You should also not mention that you realized your steering wheel needed re-adjusting after her sister bumped her head on it last night.
#2) “Thank you for meeting me tonight. I want to let you know that my husband, Brad, is much more relaxed with the idea of me having multiple relationships than he used to be. He did some prison time for punching through the windshield of my previous boyfriend’s car, pulling him out, breaking his back, and then tearing off half of his face. However, I’m happy to say that he has lightened up a lot since he was released 2 days ago.”
Having what is called an “open marriage” is never a good idea. Many couples believe that having multiple partners will liven up (or perhaps even strengthen) their marriage when things become boring after several years, but these types of open relationships only tend to complicate things. They can lead to jealousy, confusion, marital tension, arguments, divorce, and some poor guy getting a broken pool cue jammed inside his asshole.
I simply don’t recommend the idea of having an “open marriage.” It’s much safer to just hold an image of someone in your mind while you ‘crank one off’ in the toilet before peacefully going to sleep at night.
#3) “Excuse me, I’ll be right back.

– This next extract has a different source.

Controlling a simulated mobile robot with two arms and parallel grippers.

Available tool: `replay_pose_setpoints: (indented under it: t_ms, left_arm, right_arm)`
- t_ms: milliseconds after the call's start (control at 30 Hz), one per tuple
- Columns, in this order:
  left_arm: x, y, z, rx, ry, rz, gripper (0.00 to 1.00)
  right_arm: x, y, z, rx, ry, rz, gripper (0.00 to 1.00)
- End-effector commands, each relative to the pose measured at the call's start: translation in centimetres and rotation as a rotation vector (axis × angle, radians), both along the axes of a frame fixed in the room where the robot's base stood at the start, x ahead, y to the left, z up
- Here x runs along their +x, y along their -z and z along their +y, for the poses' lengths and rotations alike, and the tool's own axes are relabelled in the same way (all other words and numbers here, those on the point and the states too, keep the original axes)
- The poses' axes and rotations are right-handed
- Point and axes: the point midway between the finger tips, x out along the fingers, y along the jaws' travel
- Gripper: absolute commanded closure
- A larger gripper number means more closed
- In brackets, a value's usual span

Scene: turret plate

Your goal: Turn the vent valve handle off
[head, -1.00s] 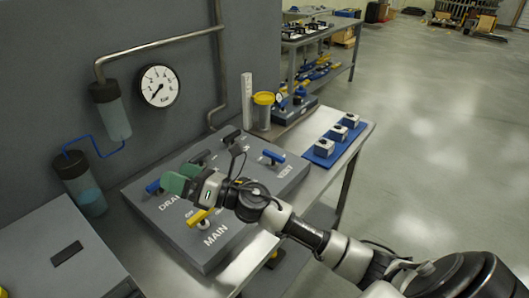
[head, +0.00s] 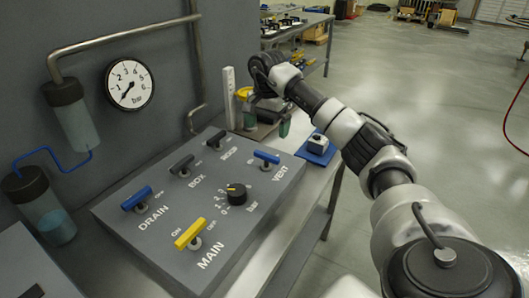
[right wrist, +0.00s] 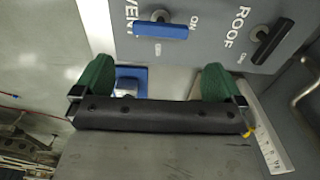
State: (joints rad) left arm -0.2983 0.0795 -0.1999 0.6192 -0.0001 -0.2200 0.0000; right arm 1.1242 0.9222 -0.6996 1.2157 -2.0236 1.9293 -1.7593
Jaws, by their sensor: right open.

I find you so incredibly attractive that some pre-ejaculatory fluid has leaked out and caused my penis to become stuck to my leg.”
Try not to discuss body fluids when you meet someone for the first time. It’s considered rude for some reason. Body fluids are fun, interesting, and exciting, and they are certainly a big part of everyday life, but it’s not a good idea to talk about them on a first date.
If you have a problem with some pre-ejaculatory fluid coming out of your penis while you’re at a restaurant with a lovely, young woman, then you should simply (and quietly) go into the nearest men’s rest-room so that you can clean it off. If you actually have to urinate while you’re in there, then just make sure that you don’t sneeze when standing in front of the urinal. Sneezing will often force out a fart, and laughing at that fart will cause you to pee all over yourself, your shoes, and probably even the person standing next to you.
Releasing pre-ejaculatory fluid, sneezing, farting, and peeing all over yourself will only make your first date much more difficult and awkward than it really has to be.
#4) “I was wiping my ass last night when I accidentally farted and blew shit all over my hand.”
Again, I need to emphasize that talking about things that come out of your body is never a good idea on a first date. This rule applies to both men and women. Imagine you’re a man on a first date and your potential girlfriend says the following:
“Gosh, this restaurant is so lovely. I just have to make sure that I don’t order anything with corn. The last time I ate corn, I farted so incredibly hard that all of the hair surrounding my vagina blew off.”
(Yeah, I wouldn’t like it either.)
#5) “I hope you’re OK with the fact that I’ve had sex with a lot of men. (I also hope you’re OK with the fact that it was at the same time.) If you’re fine with that, then I should probably also mention that they were inmates in the prison system that I work for…and that it happened last night before I got done with my shift.”
I can’t really put my finger on it, but there’s just something so appealing and subtly attractive about all of those special people we call “inmates.” The way they cheat, lie, steal, molest, rape, murder, and generally harm others seems truly magical and maybe even a little “cute.” I think the biggest draw, however, is the way they butt-fuck each other all the time. In addition to all that, those orange and sometimes green uniforms they wear are just so “drop-dead” sexy.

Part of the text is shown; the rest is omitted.